The Wood Buffalo Food Bank is spending $9,000 a week on non-perishable food items, trying to meet an overwhelming need in Fort McMurray.
Organziers describe the current demand as “off the charts.”
In fact, 94 per cent of people who visited the food bank in June 2016 had never accessed a food bank before.
“Two months since Fort McMurray lifted the evacuation order, the demand for fresh food hasn’t let up whatsoever,” Arianna Johnson, executive director of the Wood Buffalo Food Bank, said.
In all of last year, the Wood Buffalo Food Bank gave out nearly 5,000 hampers. It’s distributed that same amount in the two months since the fire, helping more than 13,000 people.
About 28 per cent of those helped by the food bank are children. Staff have moved from a monthly distribution of hampers to a weekly schedule in order to meet the increased demand. The food bank plans to return to a monthly distribution Sept. 1.

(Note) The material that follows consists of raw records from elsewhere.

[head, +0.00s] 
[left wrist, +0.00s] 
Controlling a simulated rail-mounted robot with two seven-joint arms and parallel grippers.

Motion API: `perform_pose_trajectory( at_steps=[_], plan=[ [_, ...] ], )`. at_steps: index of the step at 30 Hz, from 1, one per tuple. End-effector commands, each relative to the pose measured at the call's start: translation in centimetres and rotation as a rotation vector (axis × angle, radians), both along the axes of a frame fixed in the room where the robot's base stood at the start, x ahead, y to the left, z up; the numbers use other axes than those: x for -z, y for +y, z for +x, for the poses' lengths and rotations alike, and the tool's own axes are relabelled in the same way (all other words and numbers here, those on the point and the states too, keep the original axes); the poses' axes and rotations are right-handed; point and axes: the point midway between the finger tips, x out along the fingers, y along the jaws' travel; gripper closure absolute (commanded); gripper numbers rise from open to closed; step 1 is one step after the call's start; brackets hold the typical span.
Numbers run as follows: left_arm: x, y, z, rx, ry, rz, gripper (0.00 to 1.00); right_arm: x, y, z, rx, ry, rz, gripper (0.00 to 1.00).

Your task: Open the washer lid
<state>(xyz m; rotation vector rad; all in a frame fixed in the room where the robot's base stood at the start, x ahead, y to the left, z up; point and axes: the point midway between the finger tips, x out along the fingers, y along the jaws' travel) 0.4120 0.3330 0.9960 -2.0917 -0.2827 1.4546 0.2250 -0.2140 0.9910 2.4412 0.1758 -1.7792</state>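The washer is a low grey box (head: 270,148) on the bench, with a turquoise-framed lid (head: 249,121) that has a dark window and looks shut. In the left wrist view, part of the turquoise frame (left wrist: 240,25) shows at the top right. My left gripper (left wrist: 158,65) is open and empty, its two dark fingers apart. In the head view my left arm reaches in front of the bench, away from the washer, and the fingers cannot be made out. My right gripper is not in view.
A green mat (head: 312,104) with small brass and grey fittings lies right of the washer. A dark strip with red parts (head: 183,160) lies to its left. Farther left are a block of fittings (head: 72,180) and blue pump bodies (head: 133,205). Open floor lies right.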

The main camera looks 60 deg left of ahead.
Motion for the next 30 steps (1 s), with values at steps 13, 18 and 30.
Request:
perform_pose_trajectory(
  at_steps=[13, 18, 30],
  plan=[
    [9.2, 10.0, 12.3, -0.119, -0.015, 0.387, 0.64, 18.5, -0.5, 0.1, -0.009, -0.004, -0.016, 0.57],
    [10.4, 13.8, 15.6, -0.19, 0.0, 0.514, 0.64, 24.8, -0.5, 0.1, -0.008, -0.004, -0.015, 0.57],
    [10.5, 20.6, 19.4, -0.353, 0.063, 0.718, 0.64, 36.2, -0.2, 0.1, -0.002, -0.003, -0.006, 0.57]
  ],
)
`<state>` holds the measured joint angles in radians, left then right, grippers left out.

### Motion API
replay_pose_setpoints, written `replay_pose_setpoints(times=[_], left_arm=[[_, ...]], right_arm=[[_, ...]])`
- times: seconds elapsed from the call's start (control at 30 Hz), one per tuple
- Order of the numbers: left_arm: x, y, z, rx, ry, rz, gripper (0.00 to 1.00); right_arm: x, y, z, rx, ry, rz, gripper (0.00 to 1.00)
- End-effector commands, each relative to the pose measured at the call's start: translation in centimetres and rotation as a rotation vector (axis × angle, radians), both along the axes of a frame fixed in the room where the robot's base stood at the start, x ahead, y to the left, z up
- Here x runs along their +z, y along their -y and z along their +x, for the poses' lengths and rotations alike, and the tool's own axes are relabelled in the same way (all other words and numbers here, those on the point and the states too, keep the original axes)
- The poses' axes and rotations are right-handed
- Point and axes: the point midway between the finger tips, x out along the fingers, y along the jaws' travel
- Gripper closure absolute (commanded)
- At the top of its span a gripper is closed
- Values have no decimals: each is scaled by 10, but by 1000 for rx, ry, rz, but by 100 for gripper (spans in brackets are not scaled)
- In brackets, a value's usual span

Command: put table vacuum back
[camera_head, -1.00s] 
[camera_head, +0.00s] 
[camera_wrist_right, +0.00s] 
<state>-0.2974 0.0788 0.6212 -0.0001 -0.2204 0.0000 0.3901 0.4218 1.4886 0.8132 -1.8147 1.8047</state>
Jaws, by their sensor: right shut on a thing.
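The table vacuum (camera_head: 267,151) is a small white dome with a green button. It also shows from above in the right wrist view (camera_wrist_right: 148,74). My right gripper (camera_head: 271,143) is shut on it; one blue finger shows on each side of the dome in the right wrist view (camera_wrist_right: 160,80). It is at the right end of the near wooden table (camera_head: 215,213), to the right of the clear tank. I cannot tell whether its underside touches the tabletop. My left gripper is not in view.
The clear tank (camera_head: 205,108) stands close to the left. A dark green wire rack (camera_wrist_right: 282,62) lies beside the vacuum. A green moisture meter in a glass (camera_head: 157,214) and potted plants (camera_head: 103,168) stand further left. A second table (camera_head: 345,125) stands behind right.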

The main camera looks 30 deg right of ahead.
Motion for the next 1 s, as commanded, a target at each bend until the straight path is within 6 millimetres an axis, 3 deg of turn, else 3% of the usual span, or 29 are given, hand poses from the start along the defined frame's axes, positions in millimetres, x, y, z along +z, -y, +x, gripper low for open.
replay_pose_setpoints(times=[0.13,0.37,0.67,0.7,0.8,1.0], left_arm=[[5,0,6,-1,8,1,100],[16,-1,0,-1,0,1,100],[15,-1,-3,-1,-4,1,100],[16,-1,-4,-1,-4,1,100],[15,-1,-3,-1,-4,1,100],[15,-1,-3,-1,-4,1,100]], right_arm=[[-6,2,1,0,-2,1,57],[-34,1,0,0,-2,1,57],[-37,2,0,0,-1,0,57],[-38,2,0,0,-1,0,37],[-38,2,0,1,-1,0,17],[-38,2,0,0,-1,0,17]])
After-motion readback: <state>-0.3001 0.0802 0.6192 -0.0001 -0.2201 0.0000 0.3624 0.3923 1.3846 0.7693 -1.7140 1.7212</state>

The food bank also had to hire nine more employees to keep up.
“I think we did about 4,900 hampers all of last year,” Johnson said. “So, in two months, we’ve done pretty much a year’s worth of work.”
On Tuesday, volunteers with CIBC – many of whom are victims of the wildfires themselves – filled hampers for the emergency Fill the Fridges and Cupboards campaign.
“We’re going to help unpack it and sort bins and provide it to those that are in need,” Tom Weber, CIBC regional director, said.
The company is helping Fort McMurray residents restock their kitchens with a food bank donation of $200,000 – enough to purchase 16 pallets of fresh food.
“This is absolutely huge for us,” Johnson said. “CIBC is providing fresh, healthy food to everyone for free – everything from carrots, onions and potatoes to apples, pears and oranges.”
The bank matched $100,000 in employee donations for the emergency food drive. Working with Alberta Food Banks, Team CIBC donated nearly $400,000 to support food banks in need.
“The generosity of individuals and corporations during this time has been amazing and it’s made our lives a lot easier,” Johnson said.
Out of those households currently using the Wood Buffalo Food Bank, 59 per cent have only come once. The organization is not seeing its regular clients; the majority of the people accessing services live in the areas most affected by the fires. Only six per cent of the food bank’s clients have returned after the wildfire.
“We do worry a little bit about where they are and what’s going on for them,” Johnson said. “But I suspect a lot of them aren’t back yet because we have a large population of clients who live in the three most affected areas.”
In May, upwards of 80,000 people were forced to leave Fort McMurray when a wildfire aggressively turned on the city. The blaze destroyed thousands of buildings.
This past week, several neighbourhoods were dealt another blow – this time in the form of flooding.
Severe storms and heavy rain caused localized flooding in low-lying neighbourhoods throughout downtown, Gregoire and Thickwood.
Some areas of Fort McMurray saw 85 mm of rain in just two hours Sunday morning, forcing the municipality to reactivate the Emergency Operations Centre, but nobody was hurt.
“It’s a hard thing, when you come from a place of prosperity, to suddenly be in a place of need,” Johnson said. “We’ve tried to make it as easy as possible for people. Right now, all you need to use our services is a Red Cross number.”